Discourses of an unknown place

Anthony Rausch

The second volume of a series titled ‘Regional Spaces, Cultures and Identities of East Asia,’ Tōhoku: Japan’s Constructed Outland presents a richly detailed 120-year historical trajectory of thought and opinion that outlines the development of a Tōhoku discourse. Although beginning with travellers’ accounts of the area from the late 1700s, the main body of work presents descriptive accounts of media clippings, policy statements and opinionated commentary on the region, from within the region, over the period 1870-1910: an archive of sentiments regarding Tōhoku as its, and Japan’s, Meiji-period history unfolded. 

The twists and turns through time, as portrayed in the six chronological chapters, yield what apparently came somewhat unexpected to the book’s historian and author, as the conclusion begins with an admission of surprise at the diversity of interpretations of Tōhoku. Viewed as uncivilized in the early years of the Meiji period by some, the vastness of the area, comprising the whole of northern Honshu, has also been perceived, and projected, as a rich frontier flush with potential. This contradictory view of the area was confounded by a sense of double consciousness on the part of Tōhoku residents themselves: a sense of inferiority as locals throughout the area held an image of their region as being a resource rich internal colony in the 1870s and 1880s on the one hand, countered by a latent notion of superiority as some realized the potential for Tōhoku’s emergence as a global transportation center from the 1890s through to 1910 on the other.

Understanding the value of a place

Tōhoku’s potential on this basis was never realized over this period, as Japan urbanized and developed elsewhere, and its potential may be seen as un(der)realized today, a contemporary lament that is particularly acute as the region works to both adjust to the reality of the Heisei Mergers and recover from the devastation of the Great East Japan Earthquake and Tsunami. However, Kawanishi’s takeaway arguments, while grounded in Tōhoku’s complicated reality, are more academic, primarily in assertions regarding the importance of historical place-based research that provides for an understanding of otherwise under-noticed places as complex and connected and worthy of reconstruction on a narrative specific to that place. Thus, specific to the book’s theme, Tōhoku should neither be conceptualized “as a homogeneous society with a unified historical world and social space,” (p. 153) nor be seen as devoid of connections, either within Japan and with other countries, as Tōhoku’s connections are those “which can be glimpsed (only) from the histories of each area within Tōhoku” (p. 153). Understanding Tōhoku thus requires making distinctions both chronological and geographical, such that the rich diversity in the six Tōhoku prefectures in place and over time can be discerned. From these diverse narratives, the “complex and subdivided historical worlds of Tōhoku need to be (can be) reconstructed on the basis of autonomous and particularly regional theories, instead of being dictated by ‘Japanese history’” (p. 154). It is only from here that one can move from an ‘imagined narrative’ to one that ensures new historical awareness and new regional discourses.
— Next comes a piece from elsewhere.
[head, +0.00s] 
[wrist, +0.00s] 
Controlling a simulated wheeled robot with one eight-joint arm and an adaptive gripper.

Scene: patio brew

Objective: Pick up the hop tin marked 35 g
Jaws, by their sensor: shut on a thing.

Understanding the value of the book

Translated from Japanese, what Kawanishi offers in Tōhoku in terms of theoretical insight and informed conclusions surely represented cutting edge interpretation to Japanese readers in the original, but have been offered elsewhere in academia, whether in emerging arguments in the trajectory of Area Studies as a disciplinary endeavour or in conclusions to specific research on other ‘places’ of the world, as well as in recent works on Japanese regionalism, and even in his chapter in Tsugaru: Regional Identity on Japan’s Northern Periphery (University of Otago Press, 2005). That is not, however, to imply that Tōhoku: Japan’s Constructed Outland is without merit or that the journey one takes in reading the book to come to conclusions articulated elsewhere is a wasted effort. Indeed, while I see a contribution in making these arguments in the case for Tōhoku, I also see the work as making contributions in other areas, as being important both in furthering (re-)interpretations of Japanese Studies and in the propagation of diverse but compelling research methodologies.
Reading the book for me was like making a time slip to the past, where I could imagine myself able to ‘see’ local (rural vis-a-vis Tokyo) Japanese society through a real time reading of its policy proclamations, magazine articles, and newspaper editorials. I was able to ‘read’ excerpts from the Aizu and Akita Shōnen Zasshi magazines, as well as the Akita Aomori Hakodate Shinpō and the Akita Nippō newspapers, along with approximately 40 other ‘local’ publications, from throughout Japan but especially from deep within Tōhoku. The use of quoted material from these sources provided insight not just into the opinions of the day, but also provided the flavour of the opinions as expressed in the original at that time, evident in the translated texts where dutifully presented. I could also delve into the origins, motives and viewpoints of a range of associations of the day; among the better known, the Freedom and People’s Rights Movement, but also lesser known groups based in Tōhoku such as the Society of Godly Light and the Society of Perfect Morality, as well as the Tōhoku Self-Rule Party and the Tōhoku Seven Provinces Liberal Party. I found myself privy to the thoughts and opinions of over 90-odd leaders, the national and local elites who founded the newspapers, organized the groups and pushed the policies that both determined and described the issues and trends of their time and place. The section on Hirosaki-native Kuga Katsunan (1857-1907) contributes to other work on the Meiji-era journalist, while further contextualizing his passion for Tōhoku’s “special position in the narrative of Japan” (p. 129). In terms of a research methodology, the use of local media as source, along with detailed quotations, followed by the informed interpretation by Kawanishi that accompanies each step through time, yields, as I alluded to above, a journey through views of the Meiji trajectory of Tōhoku. Sometimes the pattern became repetitive and routine, but the method and what it reveals provides the building blocks necessary to ‘see’ the transition of views of Tōhoku, starting as ‘wasteland,’ before yielding to an emerging ‘burning sense of spirit’ and ‘youth taking a stand’ ‘in the evolution (I might prefer ‘emergence’) of a discourse,’ and onto ‘Tōhoku nationalism’ before closing by offering the future of a ‘Tōhoku discourse.’
To conclude, while the broadest theoretical and disciplinary arguments of Tōhoku: Japan’s Constructed Outland have been made elsewhere, it is meaningful to see them reaffirmed, emerging in a much-needed and highly detailed view of an under-researched geographical block of Japan. And while it is important that Tōhoku: Japan’s Constructed Outland has provided for that confirmation, more important in my opinion is the view of Tōhoku through this period of Japan’s history that the work provides, a view provided by a methodology that is of value to anyone conducting historical or regional research on ‘a place.’ Going forward, as researchers, both of the trajectory of the history of Japan as well as the tensions of its contemporary circumstance, seek to see ‘places in context,’ the discourse of Tōhoku as detailed and articulated in Tōhoku: Japan’s Constructed Outland will provide one guide for how to proceed.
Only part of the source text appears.